Poster
in
Workshop: Mathematical and Empirical Understanding of Foundation Models (ME-FoMo)
Retrieval of Soft Prompt Enhances Zero-Shot Task Generalization
Seonghyeon Ye · Joel Jang · Doyoung Kim · Yongrae Jo · Minjoon Seo
Keywords: [ zeroshot language models ] [ natural language processing ] [ large language models ]

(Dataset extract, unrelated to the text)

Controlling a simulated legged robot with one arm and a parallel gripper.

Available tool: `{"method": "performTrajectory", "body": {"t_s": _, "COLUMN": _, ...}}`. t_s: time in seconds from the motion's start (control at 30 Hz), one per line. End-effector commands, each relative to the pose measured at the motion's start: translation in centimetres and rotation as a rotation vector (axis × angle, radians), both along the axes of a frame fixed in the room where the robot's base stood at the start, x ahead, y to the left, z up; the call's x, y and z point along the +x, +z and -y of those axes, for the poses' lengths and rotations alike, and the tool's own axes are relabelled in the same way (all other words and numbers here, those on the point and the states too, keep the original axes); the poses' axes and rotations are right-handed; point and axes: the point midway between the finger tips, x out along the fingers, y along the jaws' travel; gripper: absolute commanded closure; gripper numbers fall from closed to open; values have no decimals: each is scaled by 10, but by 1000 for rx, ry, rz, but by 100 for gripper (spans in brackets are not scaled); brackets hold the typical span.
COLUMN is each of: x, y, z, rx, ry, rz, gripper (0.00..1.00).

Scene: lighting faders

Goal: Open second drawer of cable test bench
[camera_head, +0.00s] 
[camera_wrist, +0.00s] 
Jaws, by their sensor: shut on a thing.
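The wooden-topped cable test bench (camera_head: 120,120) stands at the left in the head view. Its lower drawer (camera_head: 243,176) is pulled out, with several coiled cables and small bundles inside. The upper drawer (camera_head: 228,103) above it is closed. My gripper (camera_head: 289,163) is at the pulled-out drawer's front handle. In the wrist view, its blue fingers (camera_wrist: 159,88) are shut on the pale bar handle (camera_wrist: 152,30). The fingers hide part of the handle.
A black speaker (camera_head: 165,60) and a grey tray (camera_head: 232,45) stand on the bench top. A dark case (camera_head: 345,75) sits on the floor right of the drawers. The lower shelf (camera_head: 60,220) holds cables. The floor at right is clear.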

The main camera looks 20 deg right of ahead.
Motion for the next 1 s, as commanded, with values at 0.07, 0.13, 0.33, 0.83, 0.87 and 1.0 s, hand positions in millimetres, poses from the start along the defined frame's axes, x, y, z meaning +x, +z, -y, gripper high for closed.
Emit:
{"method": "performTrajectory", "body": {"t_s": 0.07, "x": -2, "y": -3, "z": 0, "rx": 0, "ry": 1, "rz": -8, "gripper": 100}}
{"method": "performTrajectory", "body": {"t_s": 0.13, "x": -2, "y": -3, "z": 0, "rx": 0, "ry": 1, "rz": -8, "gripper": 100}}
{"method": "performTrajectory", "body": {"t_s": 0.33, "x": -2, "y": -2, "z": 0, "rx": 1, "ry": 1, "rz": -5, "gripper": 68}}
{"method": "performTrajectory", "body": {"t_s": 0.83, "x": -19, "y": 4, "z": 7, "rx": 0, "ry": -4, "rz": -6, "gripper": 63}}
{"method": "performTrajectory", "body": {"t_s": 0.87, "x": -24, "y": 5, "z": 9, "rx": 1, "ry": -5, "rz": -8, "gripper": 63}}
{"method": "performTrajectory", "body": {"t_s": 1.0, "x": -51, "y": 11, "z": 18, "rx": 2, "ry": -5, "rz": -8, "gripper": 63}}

During zero-shot inference with language models (LMs), using hard prompts alone may not be able to fully describe the target task. In this paper, we explore how the retrieval of soft prompts obtained through prompt tuning can assist hard prompts in zero-shot task generalization. Specifically, we train soft prompt embeddings for each prompt through prompt tuning, store the samples of the training instances (hard prompt + input instances) mapped with the prompt embeddings, and retrieve the corresponding prompt embedding of the training instance closest to the query instance during inference. Results show this simple approach enhances the performance of T0 on unseen tasks by outperforming it on 10 out of 11 datasets as well as improving the mean accuracy of T0 on BIG-bench benchmark by 2.39% points while adding only 0.007% additional parameters. Also, using interpolation of multiple embeddings and variance-based ranking further improve accuracy and robustness to different evaluation prompts, widening the performance gap.